There are very few resources available to aid genealogists in measuring their performance, but Genealogy Standards: 50th anniversary edition is one of them. The promise of this book is that by simply following their standards, you will be putting out professional quality results. Of course, this is easier in theory than in practice. Following this standards guideline may require you to completely rework your current approach, but change for the better may just be what you needed.
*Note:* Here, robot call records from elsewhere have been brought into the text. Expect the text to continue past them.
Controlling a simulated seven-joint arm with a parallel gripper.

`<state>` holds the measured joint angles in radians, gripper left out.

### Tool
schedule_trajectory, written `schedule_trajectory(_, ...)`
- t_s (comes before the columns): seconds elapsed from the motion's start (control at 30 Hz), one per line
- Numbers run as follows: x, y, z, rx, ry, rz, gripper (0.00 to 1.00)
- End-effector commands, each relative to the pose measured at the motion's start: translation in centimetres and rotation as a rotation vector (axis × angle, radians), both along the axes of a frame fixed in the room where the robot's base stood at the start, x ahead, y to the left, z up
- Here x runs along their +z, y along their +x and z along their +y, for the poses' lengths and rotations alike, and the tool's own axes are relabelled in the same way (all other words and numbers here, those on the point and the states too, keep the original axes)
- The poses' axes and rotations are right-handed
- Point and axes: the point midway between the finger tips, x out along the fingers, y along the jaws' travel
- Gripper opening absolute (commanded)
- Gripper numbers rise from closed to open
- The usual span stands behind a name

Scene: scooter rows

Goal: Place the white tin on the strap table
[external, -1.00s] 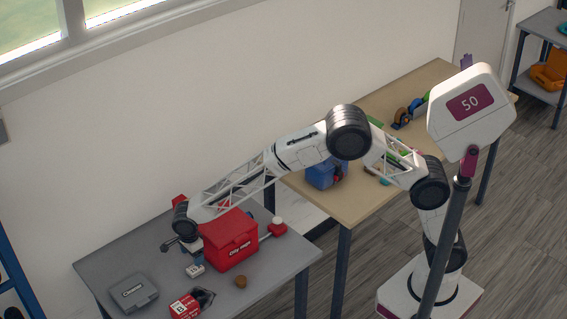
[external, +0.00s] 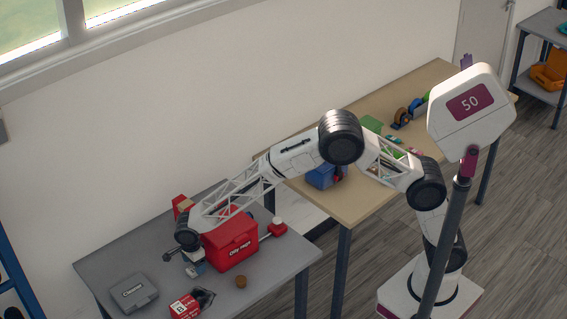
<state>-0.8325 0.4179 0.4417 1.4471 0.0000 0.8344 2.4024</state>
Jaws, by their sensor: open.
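My gripper (external: 195,268) is open and points down over the grey table, just left of the red box. A small white item, which may be the white tin, lay at this spot earlier; the gripper now covers it, and I cannot tell whether the fingers are around it. The grey table (external: 262,291) is at lower left and the wooden table (external: 350,208) is behind it to the right. I cannot tell from the picture which is the strap table.
A red lettered box (external: 231,243) stands close to the gripper. A blue bin (external: 321,176) and a tape dispenser (external: 401,117) are on the wooden table.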

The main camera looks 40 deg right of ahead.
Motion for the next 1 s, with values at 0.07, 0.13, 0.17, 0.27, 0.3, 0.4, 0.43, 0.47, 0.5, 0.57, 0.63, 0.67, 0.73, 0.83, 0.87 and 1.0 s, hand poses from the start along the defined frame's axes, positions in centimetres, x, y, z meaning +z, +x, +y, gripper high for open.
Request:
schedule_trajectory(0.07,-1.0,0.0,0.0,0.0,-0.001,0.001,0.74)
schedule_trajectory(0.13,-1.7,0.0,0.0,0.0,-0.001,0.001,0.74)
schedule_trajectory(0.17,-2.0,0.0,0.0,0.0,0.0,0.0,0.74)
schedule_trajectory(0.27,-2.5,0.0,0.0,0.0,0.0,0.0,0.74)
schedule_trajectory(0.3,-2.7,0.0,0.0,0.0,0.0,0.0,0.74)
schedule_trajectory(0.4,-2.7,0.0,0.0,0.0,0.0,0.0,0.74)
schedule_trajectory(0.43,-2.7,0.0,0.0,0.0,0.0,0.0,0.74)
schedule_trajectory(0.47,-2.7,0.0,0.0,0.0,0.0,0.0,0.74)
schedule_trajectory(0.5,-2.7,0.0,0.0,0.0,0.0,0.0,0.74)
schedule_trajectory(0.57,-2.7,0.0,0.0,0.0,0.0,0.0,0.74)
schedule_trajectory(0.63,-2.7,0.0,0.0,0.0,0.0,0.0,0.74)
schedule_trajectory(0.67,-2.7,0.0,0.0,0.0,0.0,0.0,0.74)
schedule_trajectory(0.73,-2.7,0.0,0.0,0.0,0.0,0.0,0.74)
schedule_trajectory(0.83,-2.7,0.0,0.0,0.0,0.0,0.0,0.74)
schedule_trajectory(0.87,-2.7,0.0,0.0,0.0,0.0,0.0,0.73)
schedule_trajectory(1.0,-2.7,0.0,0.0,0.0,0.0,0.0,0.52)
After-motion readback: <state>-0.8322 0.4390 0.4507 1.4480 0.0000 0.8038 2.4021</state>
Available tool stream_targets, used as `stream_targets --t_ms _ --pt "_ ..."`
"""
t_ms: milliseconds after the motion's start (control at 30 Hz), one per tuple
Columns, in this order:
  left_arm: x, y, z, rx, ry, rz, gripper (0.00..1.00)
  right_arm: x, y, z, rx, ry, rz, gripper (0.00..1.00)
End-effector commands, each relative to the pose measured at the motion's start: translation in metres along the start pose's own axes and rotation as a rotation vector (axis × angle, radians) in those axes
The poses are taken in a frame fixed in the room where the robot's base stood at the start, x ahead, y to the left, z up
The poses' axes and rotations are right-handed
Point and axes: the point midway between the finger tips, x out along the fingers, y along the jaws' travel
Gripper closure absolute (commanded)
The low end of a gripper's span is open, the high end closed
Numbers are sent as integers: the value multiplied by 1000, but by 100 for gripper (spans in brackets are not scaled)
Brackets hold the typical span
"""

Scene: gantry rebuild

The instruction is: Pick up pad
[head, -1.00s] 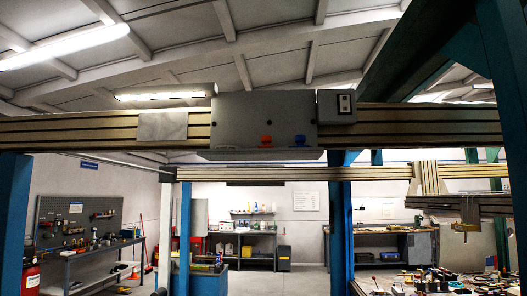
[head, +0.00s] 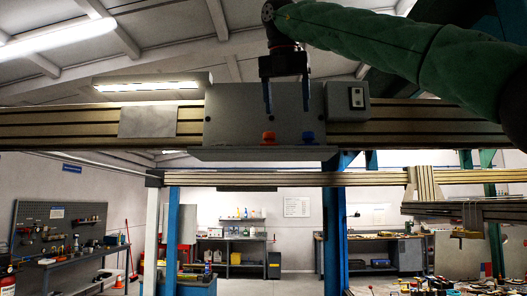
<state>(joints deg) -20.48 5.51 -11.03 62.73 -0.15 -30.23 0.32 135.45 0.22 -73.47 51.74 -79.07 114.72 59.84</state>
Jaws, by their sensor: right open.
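My right gripper (head: 286,112) points down in front of the grey panel. Its two dark fingers are wide apart with nothing between them. The left fingertip is above the orange piece and the right one above the blue piece, both apart from them in the picture. My left gripper is not in view.
A grey control box (head: 347,101) is fixed right of the panel. A pale plate (head: 147,121) sits on the beam (head: 45,126) at left. A second beam (head: 290,178) runs behind. Blue posts (head: 334,235) stand below. My green right arm covers the upper right.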

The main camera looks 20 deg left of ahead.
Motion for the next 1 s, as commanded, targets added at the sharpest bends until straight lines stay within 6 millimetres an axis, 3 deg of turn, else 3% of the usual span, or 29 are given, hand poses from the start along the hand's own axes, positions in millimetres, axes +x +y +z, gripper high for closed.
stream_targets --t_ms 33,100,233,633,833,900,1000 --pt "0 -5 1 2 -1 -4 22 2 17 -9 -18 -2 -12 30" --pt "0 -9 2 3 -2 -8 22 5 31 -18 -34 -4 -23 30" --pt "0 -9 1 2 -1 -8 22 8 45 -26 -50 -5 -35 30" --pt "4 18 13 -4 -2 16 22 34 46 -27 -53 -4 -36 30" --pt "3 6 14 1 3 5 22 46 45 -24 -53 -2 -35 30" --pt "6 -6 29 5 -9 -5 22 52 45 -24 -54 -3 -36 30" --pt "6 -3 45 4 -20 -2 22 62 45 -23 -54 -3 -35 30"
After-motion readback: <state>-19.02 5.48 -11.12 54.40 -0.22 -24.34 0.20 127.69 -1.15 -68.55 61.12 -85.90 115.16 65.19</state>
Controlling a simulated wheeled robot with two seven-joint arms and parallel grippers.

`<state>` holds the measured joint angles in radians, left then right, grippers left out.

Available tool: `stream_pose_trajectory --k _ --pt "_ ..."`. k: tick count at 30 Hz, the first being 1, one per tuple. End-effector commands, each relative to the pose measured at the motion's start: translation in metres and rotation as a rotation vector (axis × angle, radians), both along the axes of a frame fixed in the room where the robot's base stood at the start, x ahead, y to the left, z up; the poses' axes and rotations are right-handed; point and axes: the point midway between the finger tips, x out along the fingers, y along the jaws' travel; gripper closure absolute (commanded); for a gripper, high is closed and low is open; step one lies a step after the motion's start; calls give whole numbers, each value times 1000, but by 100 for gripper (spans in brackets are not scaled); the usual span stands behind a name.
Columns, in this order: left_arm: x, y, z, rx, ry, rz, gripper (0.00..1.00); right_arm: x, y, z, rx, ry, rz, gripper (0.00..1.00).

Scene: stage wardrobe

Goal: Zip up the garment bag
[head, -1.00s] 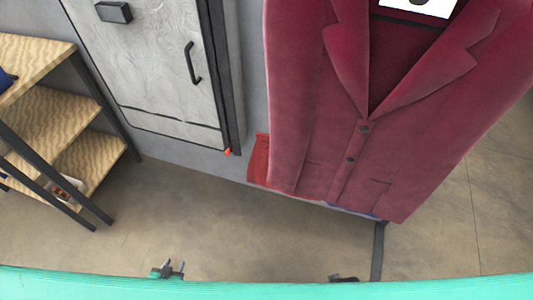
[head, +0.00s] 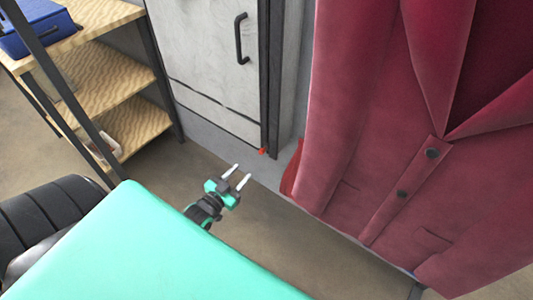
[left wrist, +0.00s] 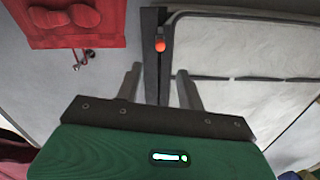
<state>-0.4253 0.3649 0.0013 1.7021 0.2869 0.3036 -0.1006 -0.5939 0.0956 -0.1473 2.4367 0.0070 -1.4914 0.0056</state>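A pale grey upright panel, probably the garment bag (head: 205,60), stands at the back in the head view, with a dark handle on its front. It also shows in the left wrist view (left wrist: 245,50). A dark strip, apparently the zip (head: 271,100), runs down its right edge. A small orange-red pull (head: 262,151) sits at the strip's lower end; the left wrist view shows the pull (left wrist: 160,45) too. My left gripper (head: 241,172) is open and empty, just short of the pull. In the left wrist view, the pull lies beyond the gap between the fingertips (left wrist: 159,72). My right gripper is out of view.
A large maroon jacket (head: 375,110) hangs close on the right. A red piece (head: 291,172) beside its lower left edge also shows in the wrist view (left wrist: 75,20). A wooden shelf unit (head: 120,75) stands left, with a blue object (head: 35,33) on top. Bare floor lies between.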

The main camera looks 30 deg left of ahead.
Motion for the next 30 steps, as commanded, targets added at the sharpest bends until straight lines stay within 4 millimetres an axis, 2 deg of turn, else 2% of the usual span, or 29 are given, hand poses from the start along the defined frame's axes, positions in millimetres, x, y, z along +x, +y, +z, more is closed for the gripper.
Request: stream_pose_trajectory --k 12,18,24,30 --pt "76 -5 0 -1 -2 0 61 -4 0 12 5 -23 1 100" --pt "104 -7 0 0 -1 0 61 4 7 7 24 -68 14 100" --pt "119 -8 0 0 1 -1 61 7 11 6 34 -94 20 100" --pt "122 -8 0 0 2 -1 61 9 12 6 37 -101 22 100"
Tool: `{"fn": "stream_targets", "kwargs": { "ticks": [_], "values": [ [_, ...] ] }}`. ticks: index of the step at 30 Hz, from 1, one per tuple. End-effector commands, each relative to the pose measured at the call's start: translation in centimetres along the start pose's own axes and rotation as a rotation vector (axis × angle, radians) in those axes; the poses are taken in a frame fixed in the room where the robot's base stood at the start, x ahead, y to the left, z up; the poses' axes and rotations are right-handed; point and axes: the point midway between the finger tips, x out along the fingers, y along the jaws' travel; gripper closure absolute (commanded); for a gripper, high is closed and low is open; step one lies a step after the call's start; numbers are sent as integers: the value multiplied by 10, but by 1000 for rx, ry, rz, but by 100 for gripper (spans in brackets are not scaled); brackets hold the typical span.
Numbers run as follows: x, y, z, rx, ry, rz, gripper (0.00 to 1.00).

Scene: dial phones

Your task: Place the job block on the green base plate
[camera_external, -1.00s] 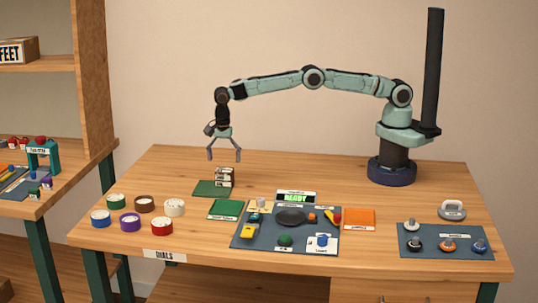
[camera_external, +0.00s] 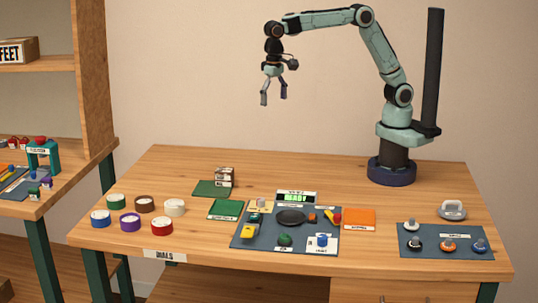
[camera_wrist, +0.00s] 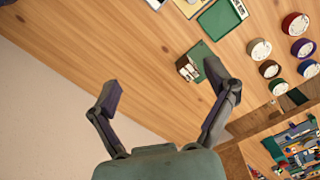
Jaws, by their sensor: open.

The beauty of a guideline manual like this is that it allows a genealogist to judge where they currently stand with respect to their research practices. After all, pretty much every genealogist strives to put out a professional quality product. Even if you have no desire to do genealogy professionally, your work is going to be reviewed and judged by everyone you share it with. You owe it to yourself to have total confidence in the integrity of your family research.
Many genealogists lack confidence in their abilities and question whether they are doing their research correctly. After all, it is easy to make some of the more common research mistakes. Like not sourcing your information properly, accepting others research as fact or ignoring conflicting information. Genealogy research is best done correctly the first time, so that it never needs to be redone!
That is where this book comes in. Don’t let the small size of this 80 page book fool you, it has what you need to get on track with your genealogy research. It is very important to understand industry best practices for collecting data, analyzing it, making conclusions and writing them up.
The book’s Genealogy Proof Standard (GPS) was first released at the National Genealogical Society’s annual conference in 2000. The GPS provides a clear set of guidelines to follow to ensure your genealogy research results are of professional quality. It is essentially a rule book for genealogy and is used as the standard by which certification as a Certified Genealogist (CG) is measured.
The guidelines in this book serve as a compass for keeping
genealogists on course with their research. Taking a more rigorous approach to your
genealogy work is a decision you will never regret. I only wish I would have had this book
earlier in my genealogy career, it would have saved me a lot of rework. The book Genealogy Standards should be a part
of any serious genealogist’s reference library.